Not once have I had the game crash on me because I was doing something that broke the walls of the virtual world. I’m still early in the game and early in the story, but I am savoring my little power trip. I think that Ubisoft has paved the way for next-gen and given hardcore gamers a reason to play with their new consoles.
For my purposes, games have been arriving way too fast. I like the chance, once in a while, to slow down and savor them. To play them for a lot of hours and to get to the end of the story. And I feel like I’m getting all of this illegal stuff out of my system so that I don’t have to try it out in real life. I’m a big fan of Watch Dogs. I feel it meets the definition of a next-generation experience because it has kept me immersed, entertained, and coming back for more when I have many other choices in life.

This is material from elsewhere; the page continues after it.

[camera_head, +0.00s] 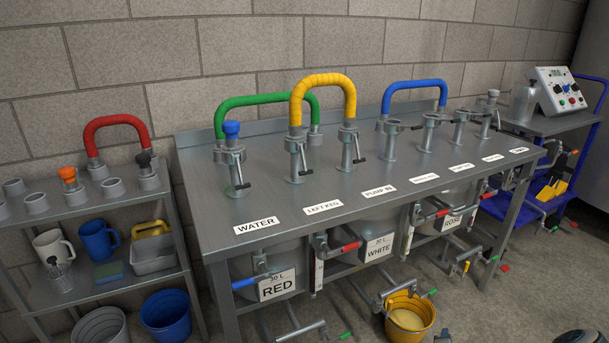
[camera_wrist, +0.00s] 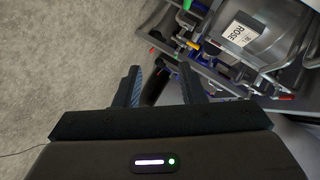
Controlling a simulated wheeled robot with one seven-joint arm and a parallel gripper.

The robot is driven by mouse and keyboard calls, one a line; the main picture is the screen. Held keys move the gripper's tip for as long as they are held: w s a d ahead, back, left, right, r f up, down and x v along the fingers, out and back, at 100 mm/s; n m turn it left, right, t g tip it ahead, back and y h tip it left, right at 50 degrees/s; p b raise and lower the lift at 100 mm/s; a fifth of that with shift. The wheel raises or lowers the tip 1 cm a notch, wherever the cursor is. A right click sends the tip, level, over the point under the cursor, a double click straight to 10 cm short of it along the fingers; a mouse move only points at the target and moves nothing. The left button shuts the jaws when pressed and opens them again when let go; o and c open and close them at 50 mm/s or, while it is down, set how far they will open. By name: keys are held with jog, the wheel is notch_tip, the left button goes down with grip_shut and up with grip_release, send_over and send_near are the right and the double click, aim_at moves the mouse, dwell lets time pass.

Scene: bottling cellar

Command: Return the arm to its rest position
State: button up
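My gripper (camera_wrist: 160,80) shows in the wrist view with its two dark fingers apart and nothing between them. Beyond the fingers are the concrete floor (camera_wrist: 60,70) and, at upper right, a keg with a ROSE label (camera_wrist: 240,33) among pipes and valves. In the head view my gripper cannot be made out; a dark rounded shape shows at the bottom right edge, too cut off to name. The arm's pose as a whole is not visible.
A shelf (camera_head: 110,217) with mugs stands left, a trolley (camera_head: 545,124) right. A yellow bucket (camera_head: 410,325) sits on the floor.

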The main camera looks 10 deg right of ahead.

There’s still plenty of good stuff coming this year, like Take-Two Interactive’s Evolve and Warner Bros. Interactive Entertainment’s Middle-earth: Shadow of Mordor. And I hope a lot more gets announced in the next couple of weeks. But in the meantime, I’m glad I’ll have a chance to spend some quality time with Watch Dogs. I would be quite happy to see E3 delayed a month or two before I have to get busy and move on to the next big thing.
And I admit that, deep down inside, I should be happy about these game delays. After all, when these delayed games come out, they’re more polished. And ready to play. That serves gamers. I just hope the audience for AAA games, challenged from all sides by digital games and free-to-play business models, doesn’t dry up in the meantime.